O artista plástico Danilo de S’Acre, de 60 anos, acreano que na juventude cruzou o Atlântica e foi beber e embriagar-se de cultura e arte na Europa, mais precisamente na Itália, em cujas cidades, como em Roma, por exemplo, ainda é possível se encontrar estátuas quase perfeitas da época gloriosa de escultores romanas como aquelas no Monumento a Vittorio Emanuele II da Piazza Venezia, na Cidade Antiga romana, onde há, ainda, tributos a Settimio Severo ou a Marcus Aurelius. Como os romanos, na interpretação de Danilo de S’Acre, Dantinha mandou fazer não um “captador de fuxico” mas uma seringueira estilizada, uma evocação aos seringais do futuro e à memória de uma época em que as árvores batizadas botanicamente de hevea brazilienses davam leite e por isso alguns também veem naquele monumento a evocação feminina da criação de Deus na terra. “Quem olhar a escultura também pode ver uma santa naquela escultura, para mim uma das mais belas e importantes do Acre”, diz o artista.

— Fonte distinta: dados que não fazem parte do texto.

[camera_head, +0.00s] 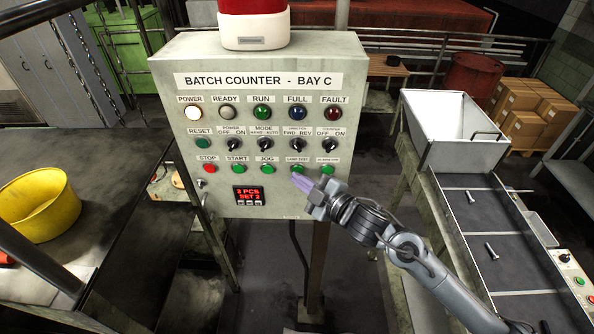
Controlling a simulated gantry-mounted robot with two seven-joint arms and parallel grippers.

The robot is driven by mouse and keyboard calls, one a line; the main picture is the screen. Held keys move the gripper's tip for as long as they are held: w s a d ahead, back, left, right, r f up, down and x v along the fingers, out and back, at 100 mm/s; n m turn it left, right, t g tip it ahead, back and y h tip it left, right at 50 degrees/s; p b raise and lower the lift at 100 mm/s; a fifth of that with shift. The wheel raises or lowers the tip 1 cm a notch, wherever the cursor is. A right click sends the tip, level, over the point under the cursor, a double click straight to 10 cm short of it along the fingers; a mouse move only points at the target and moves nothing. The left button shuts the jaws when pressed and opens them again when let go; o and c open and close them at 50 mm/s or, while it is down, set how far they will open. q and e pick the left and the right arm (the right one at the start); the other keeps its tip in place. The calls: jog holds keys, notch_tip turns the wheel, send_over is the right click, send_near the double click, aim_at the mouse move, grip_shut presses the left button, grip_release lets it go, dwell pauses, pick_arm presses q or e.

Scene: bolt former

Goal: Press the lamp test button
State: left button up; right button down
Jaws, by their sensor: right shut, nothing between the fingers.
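The control panel (220,105), a pale box labelled "BATCH COUNTER - BAY C", stands upright in the middle. Its bottom button row has a red STOP button (209,168) and several green ones. The lamp test button (297,169) is the green one under a small label that seems to read LAMP TEST, fourth from the left. My right gripper (298,180) is shut and empty, its tip just below and in front of this button. I cannot tell whether it touches. The POWER lamp (193,113) glows white; the other lamps look unlit. My left gripper is not in view.
The JOG button (267,169) and the alarm-labelled button (327,169) flank the lamp test button closely. Selector switches (296,145) sit just above. A red display (249,196) is lower left. A yellow bin (40,205) is at left; a conveyor (480,220) with bolts is at right.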

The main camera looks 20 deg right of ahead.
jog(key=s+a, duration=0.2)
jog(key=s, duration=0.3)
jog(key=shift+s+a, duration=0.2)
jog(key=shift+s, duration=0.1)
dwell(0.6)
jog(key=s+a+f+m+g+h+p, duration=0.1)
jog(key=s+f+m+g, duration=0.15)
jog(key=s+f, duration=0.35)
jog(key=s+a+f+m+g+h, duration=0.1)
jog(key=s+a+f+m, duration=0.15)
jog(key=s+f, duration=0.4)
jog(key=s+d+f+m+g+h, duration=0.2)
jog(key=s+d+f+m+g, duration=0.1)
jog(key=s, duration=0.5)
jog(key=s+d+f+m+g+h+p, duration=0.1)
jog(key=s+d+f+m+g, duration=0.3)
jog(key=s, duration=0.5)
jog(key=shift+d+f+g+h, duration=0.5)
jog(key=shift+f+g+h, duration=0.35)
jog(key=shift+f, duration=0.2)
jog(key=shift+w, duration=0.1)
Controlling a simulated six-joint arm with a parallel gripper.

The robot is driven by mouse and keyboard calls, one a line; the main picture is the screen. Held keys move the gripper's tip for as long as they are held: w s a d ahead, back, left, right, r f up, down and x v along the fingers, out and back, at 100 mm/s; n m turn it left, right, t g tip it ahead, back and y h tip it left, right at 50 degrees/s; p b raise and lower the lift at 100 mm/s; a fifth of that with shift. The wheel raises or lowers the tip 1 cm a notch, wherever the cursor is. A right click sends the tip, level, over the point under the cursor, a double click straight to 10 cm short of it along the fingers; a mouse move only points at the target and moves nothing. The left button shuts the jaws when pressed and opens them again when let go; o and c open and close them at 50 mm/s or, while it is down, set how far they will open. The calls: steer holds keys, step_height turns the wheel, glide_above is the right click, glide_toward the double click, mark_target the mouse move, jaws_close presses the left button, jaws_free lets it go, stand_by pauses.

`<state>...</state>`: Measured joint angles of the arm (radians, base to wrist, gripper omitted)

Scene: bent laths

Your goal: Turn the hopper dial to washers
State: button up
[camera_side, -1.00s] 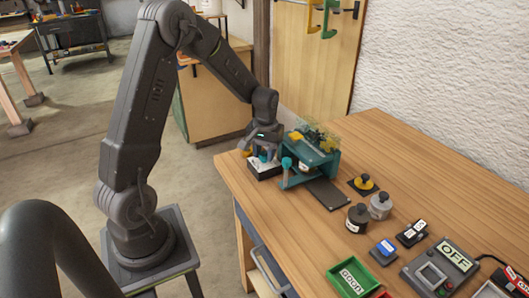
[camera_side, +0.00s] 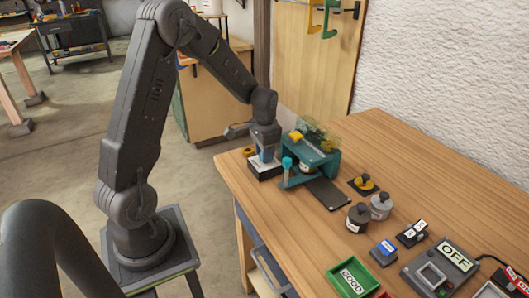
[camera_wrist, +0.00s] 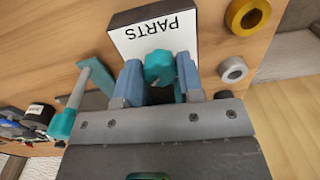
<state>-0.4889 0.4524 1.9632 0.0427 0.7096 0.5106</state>
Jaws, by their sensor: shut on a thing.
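My gripper (camera_wrist: 160,82) points down at the near left corner of the bench, with its blue fingers on both sides of a teal dial knob (camera_wrist: 159,66). It is shut on the knob. The knob stands on a dark box with a white plate (camera_wrist: 150,32) lettered PARTS, upside down in the wrist view. The box (camera_side: 266,172) also shows under my gripper in the side view. No washers mark can be read, and my fingers hide part of the dial. The teal hopper (camera_side: 322,160), with a clear bin on top, stands just right of my gripper.
A teal-topped lever (camera_side: 287,165) stands close beside the box. A gold ring (camera_wrist: 248,14) and a grey ring (camera_wrist: 233,70) lie near it. Weights (camera_side: 357,218), a green tray (camera_side: 353,278) and an OFF-marked device (camera_side: 440,268) stand farther right. The back right bench is clear.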

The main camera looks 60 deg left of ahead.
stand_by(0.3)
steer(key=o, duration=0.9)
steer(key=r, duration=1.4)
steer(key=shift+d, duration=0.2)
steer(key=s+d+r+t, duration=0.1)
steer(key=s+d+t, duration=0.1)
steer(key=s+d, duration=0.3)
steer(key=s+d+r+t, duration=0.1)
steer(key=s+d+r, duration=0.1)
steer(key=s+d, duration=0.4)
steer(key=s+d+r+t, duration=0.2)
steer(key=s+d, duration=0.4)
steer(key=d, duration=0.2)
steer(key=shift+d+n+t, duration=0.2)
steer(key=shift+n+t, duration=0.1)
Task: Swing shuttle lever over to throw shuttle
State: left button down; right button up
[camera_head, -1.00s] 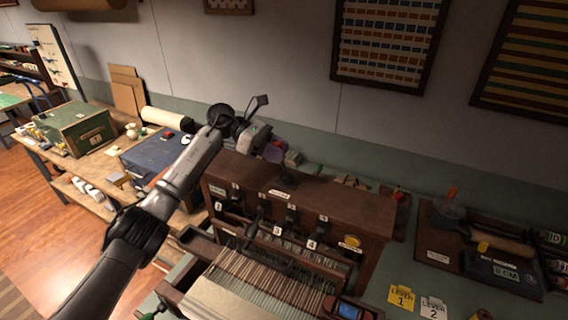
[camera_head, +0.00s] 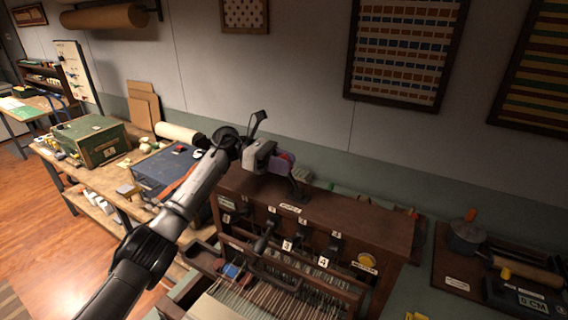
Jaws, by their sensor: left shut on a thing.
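The wooden loom box (camera_head: 350,222) stands on the bench, with a white label (camera_head: 290,208) on its top. The dark shuttle lever (camera_head: 298,189) rises behind that label and leans up to the left. My left gripper (camera_head: 282,160) is shut at its upper end, around a purple-red knob that is mostly hidden by the fingers. A blue piece, perhaps the shuttle (camera_head: 232,270), lies in the left box of the loom beside the warp threads (camera_head: 275,295). My right gripper is not in view.
A green crate (camera_head: 92,140) and a blue case (camera_head: 165,172) stand left. A dark board with a pot (camera_head: 466,236) lies right.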

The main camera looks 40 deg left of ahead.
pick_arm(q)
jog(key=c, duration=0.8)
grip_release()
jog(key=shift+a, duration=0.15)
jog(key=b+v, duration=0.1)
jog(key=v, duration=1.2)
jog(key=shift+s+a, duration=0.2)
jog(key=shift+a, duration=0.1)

Danilo de S’Acre é o artista responsável pela obra/Foto: Reprodução

É de Danilo a informação de que o monumento é uma das criações de Caciporé de Sá Continho da Lamare Torres, um escultor, desenhista e professor brasileiro, um artista premiado pelas mais célebres instituições do país e que participou de importantes mostras internacionais e reconhecido como um dos mais relevantes artistas pelos historiadores e críticos de arte. Uma artista tão profunda que, segundo Danilo de S’Acre, ainda há necessidade de um estudo aprofundado que o eleve a sua verdadeira importância, num claro sinal de que o “captador de fuxico” do centro de Rio Branco pode ter um valor artístico e cultural incalculável. “É preciso que o governo e a sociedade saibam preservar aquela preciosidade”, disse Danilo.